◆ **What the task requires**
Nothing may be dropped or altered: reproduce all the data.

◆ **Available data**
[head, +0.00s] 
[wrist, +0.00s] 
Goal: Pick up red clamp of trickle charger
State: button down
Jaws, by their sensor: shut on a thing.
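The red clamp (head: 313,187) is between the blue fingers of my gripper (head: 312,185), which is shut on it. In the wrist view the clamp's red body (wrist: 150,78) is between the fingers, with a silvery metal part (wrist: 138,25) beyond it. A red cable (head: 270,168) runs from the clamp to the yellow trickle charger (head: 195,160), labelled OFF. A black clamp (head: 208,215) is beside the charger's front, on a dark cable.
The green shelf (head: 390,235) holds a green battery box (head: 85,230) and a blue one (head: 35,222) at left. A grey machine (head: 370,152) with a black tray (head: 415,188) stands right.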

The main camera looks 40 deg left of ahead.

◆ **Solution to the exercise**
[head, +0.00s] 
[wrist, +0.00s] 
Goal: Pick up red clamp of trickle charger
State: button down
Jaws, by their sensor: shut on a thing.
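The red clamp (head: 313,187) is between the blue fingers of my gripper (head: 312,185), which is shut on it. In the wrist view the clamp's red body (wrist: 150,78) is between the fingers, with a silvery metal part (wrist: 138,25) beyond it. A red cable (head: 270,168) runs from the clamp to the yellow trickle charger (head: 195,160), labelled OFF. A black clamp (head: 208,215) is beside the charger's front, on a dark cable.
The green shelf (head: 390,235) holds a green battery box (head: 85,230) and a blue one (head: 35,222) at left. A grey machine (head: 370,152) with a black tray (head: 415,188) stands right.

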The main camera looks 40 deg left of ahead.

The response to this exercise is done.